When the McCain Anti-Torture Bill went through congress in late 2005, there was talk about including the “shocks the conscience” text to the bill, but it never made it. Instead, it was added as part of the record through a maneuver called a colloquy by Georgia Congressman Jim Marshall.

But even the congressman was pessimistic about its application to this bill. In an op-ed piece in the Macon Telegraph, dated December 24, 2005, he said:

“No, ‘shocks the conscience’ is not the bright line test we would all prefer. One is not possible here as in so many other conflicts between societal need and individual rights. Ultimately appropriate treatment of our prisoners and detainees requires judgment, control and leadership in many different circumstances.”

The New York Times today reports that regardless of Congress’ anti-torture legislation, regardless of what the Supreme Court said in Hamdan v. Rumsfeld, the Justice Department has issued secret memorandum after secret memorandum to the CIA telling it that its methods are OK:

“[In 2005], as Congress moved toward outlawing ‘cruel, inhuman and degrading’ treatment, the Justice Department issued another secret opinion, one most lawmakers did not know existed, current and former officials said. The Justice Department document declared that none of the C.I.A. interrogation methods violated that standard.”

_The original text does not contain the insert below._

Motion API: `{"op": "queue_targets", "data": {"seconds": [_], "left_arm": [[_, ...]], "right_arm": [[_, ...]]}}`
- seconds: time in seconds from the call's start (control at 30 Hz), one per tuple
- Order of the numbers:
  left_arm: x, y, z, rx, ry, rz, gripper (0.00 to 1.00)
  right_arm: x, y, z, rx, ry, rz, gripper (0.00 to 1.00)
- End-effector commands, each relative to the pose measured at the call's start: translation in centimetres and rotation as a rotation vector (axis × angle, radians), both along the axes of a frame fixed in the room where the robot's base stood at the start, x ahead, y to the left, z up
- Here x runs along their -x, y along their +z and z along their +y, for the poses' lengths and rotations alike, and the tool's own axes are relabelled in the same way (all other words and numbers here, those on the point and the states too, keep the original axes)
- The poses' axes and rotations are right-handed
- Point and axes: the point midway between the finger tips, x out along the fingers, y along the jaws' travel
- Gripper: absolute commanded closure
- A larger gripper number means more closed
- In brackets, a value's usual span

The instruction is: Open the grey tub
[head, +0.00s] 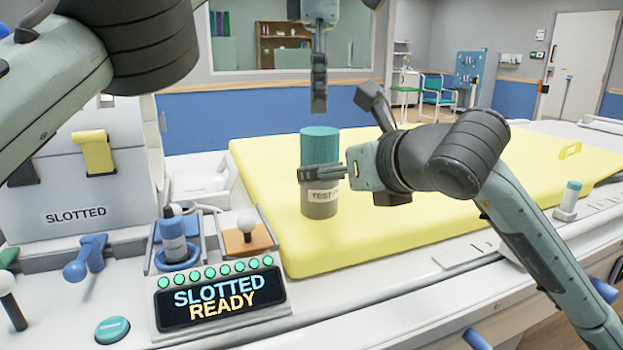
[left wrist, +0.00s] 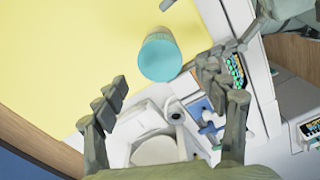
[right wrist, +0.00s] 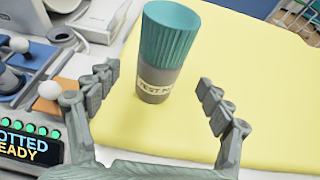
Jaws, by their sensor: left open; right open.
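The grey tub (head: 319,205) stands upright on the yellow pad, with a ribbed teal lid (head: 320,145) on top and a white label reading "TEST". My left gripper (head: 319,105) points down just above the lid, open and empty. In the left wrist view the lid (left wrist: 160,58) lies ahead, between its spread fingers. My right gripper (head: 310,173) comes in from the right at the height of the tub's body, one finger crossing in front of it. In the right wrist view the tub (right wrist: 158,82) stands between its open fingers, with gaps on both sides.
The yellow pad (head: 450,215) is mostly clear to the right. A small teal-capped post (head: 568,200) stands at the right.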

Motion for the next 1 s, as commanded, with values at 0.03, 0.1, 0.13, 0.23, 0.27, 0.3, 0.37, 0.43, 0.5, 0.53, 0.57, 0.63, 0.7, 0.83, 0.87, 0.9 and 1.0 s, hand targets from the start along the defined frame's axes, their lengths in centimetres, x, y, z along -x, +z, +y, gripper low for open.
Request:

Secret U.S. Endorsement of Severe Interrogations,”
S. Shane, D. Johnston and J. Risen,
New York Times, October 4, 2007

If signing statements weren’t enough, secret memos redefining the reach and permit of the Executive Branch beyond the law are enough to wonder just which of us our government will go after next. They have created an environment where they are no longer bound by Constitution or law. Naomi Wolf, former editor of The Nation, has written a fascinating book documenting the abuse and abandonment of America’s commitment to the rights and ethical treatments of her citizens. In the book, called The End of America: Letter of Warning to a Young Patriot, Wolf asserts her belief that fascism is already upon us, that it is only a matter of time before a journalist (or a blogger) is declared an enemy combatant, and after that, there is no turning back.

“The Bush administration has started to use the notion of treason in its Stalinist sense,” she says on page 133, “as a weapon designed to harass critics and to frighten opposition leaders.”

Blaming the Messenger

Indeed, on CNN’s Situation Room tonight, Fran Townsend, the White House Homeland Security Adviser, railed against the published reports, saying, “it is incredibly irresponsible to leak classified information that threatens our national security and the effectiveness of the techniques we do have at our disposal.” She implied that the New York Times was to blame for the disclosures of Republicans who actually have a conscience.

Our only salvation is that our national legacy of an open, honest and free society is (for the time being) stronger than the blind loyalty of a few corrupt men who, despite all decency, rationalize their movements in the shadows.

Call to Action

The call to action is once more laid at Congress’ door. I’m sorry, Senator Leahy, but the time for civil discourse, of waiting for the White House to deliver documents so that you can come to an “understanding” about what they are doing is long past. The House and Senate Judiciary Committees must file contempt charges against the AG’s office and the White House for circumventing the law signed by Bush in December 2005 that said that the US does not torture.

Even now the Executive denies it, using the euphemism “harsh techniques” when they mean “torture.” The secret memos, you see, said that despite the law, what the CIA was told it could do was not a violation of the law, even though the law was passed months after the memoranda were written.

We can either stand up to yet another illegal abuse of power, or let our freedoms be swallowed by it. Frankly, I think prison is too good for them. They should not only be thrown out of office, but out of the country as well – them, their children and their grandchildren. Otherwise, they will continue to be the kind of god-driven, self-righteous, greedy, militant opposition that we all dread.